Task prompt:
Return all the data, word for word.

*** Information provided ***

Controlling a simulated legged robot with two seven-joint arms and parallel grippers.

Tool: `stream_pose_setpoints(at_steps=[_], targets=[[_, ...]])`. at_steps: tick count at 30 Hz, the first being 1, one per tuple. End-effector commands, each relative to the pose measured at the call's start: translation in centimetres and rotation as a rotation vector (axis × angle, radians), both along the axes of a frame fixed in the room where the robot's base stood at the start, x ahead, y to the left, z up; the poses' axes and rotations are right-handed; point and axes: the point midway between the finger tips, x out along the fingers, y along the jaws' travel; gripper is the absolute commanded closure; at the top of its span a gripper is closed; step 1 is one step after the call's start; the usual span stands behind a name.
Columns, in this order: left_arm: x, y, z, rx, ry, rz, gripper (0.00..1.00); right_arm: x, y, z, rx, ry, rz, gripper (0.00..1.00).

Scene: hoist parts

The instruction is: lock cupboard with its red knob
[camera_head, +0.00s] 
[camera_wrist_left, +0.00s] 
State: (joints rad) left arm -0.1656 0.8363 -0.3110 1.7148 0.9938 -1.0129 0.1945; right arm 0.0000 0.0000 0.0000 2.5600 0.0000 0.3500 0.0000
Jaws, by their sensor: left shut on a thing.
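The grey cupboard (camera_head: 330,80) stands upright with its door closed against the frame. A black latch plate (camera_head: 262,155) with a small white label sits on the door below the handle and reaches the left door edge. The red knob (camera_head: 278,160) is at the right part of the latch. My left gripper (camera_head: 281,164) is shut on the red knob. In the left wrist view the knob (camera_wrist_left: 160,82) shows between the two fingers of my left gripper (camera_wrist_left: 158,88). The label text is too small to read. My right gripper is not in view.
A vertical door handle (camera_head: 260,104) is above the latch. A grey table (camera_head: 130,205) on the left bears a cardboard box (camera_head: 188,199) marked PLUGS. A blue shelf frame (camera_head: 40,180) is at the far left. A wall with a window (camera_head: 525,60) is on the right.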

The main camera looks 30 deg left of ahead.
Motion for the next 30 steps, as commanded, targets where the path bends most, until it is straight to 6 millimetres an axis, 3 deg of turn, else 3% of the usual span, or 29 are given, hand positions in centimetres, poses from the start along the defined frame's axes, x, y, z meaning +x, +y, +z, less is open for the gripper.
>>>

***

Solved problem:
Controlling a simulated legged robot with two seven-joint arms and parallel grippers.

Tool: `stream_pose_setpoints(at_steps=[_], targets=[[_, ...]])`. at_steps: tick count at 30 Hz, the first being 1, one per tuple. End-effector commands, each relative to the pose measured at the call's start: translation in centimetres and rotation as a rotation vector (axis × angle, radians), both along the axes of a frame fixed in the room where the robot's base stood at the start, x ahead, y to the left, z up; the poses' axes and rotations are right-handed; point and axes: the point midway between the finger tips, x out along the fingers, y along the jaws' travel; gripper is the absolute commanded closure; at the top of its span a gripper is closed; step 1 is one step after the call's start; the usual span stands behind a name.
Columns, in this order: left_arm: x, y, z, rx, ry, rz, gripper (0.00..1.00); right_arm: x, y, z, rx, ry, rz, gripper (0.00..1.00).

Scene: hoist parts

The instruction is: lock cupboard with its red knob
[camera_head, +0.00s] 
[camera_wrist_left, +0.00s] 
State: (joints rad) left arm -0.1656 0.8363 -0.3110 1.7148 0.9938 -1.0129 0.1945; right arm 0.0000 0.0000 0.0000 2.5600 0.0000 0.3500 0.0000
Jaws, by their sensor: left shut on a thing.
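The grey cupboard (camera_head: 330,80) stands upright with its door closed against the frame. A black latch plate (camera_head: 262,155) with a small white label sits on the door below the handle and reaches the left door edge. The red knob (camera_head: 278,160) is at the right part of the latch. My left gripper (camera_head: 281,164) is shut on the red knob. In the left wrist view the knob (camera_wrist_left: 160,82) shows between the two fingers of my left gripper (camera_wrist_left: 158,88). The label text is too small to read. My right gripper is not in view.
A vertical door handle (camera_head: 260,104) is above the latch. A grey table (camera_head: 130,205) on the left bears a cardboard box (camera_head: 188,199) marked PLUGS. A blue shelf frame (camera_head: 40,180) is at the far left. A wall with a window (camera_head: 525,60) is on the right.

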The main camera looks 30 deg left of ahead.
Motion for the next 30 steps, as commanded, targets where the path bends most, until it is straight to 6 millimetres an axis, 3 deg of turn, else 3% of the usual span, or 29 are given, hand positions in centimetres, poses from the start along the defined frame's axes, x, y, z meaning +x, +y, +z, less is open for the gripper.
>>>

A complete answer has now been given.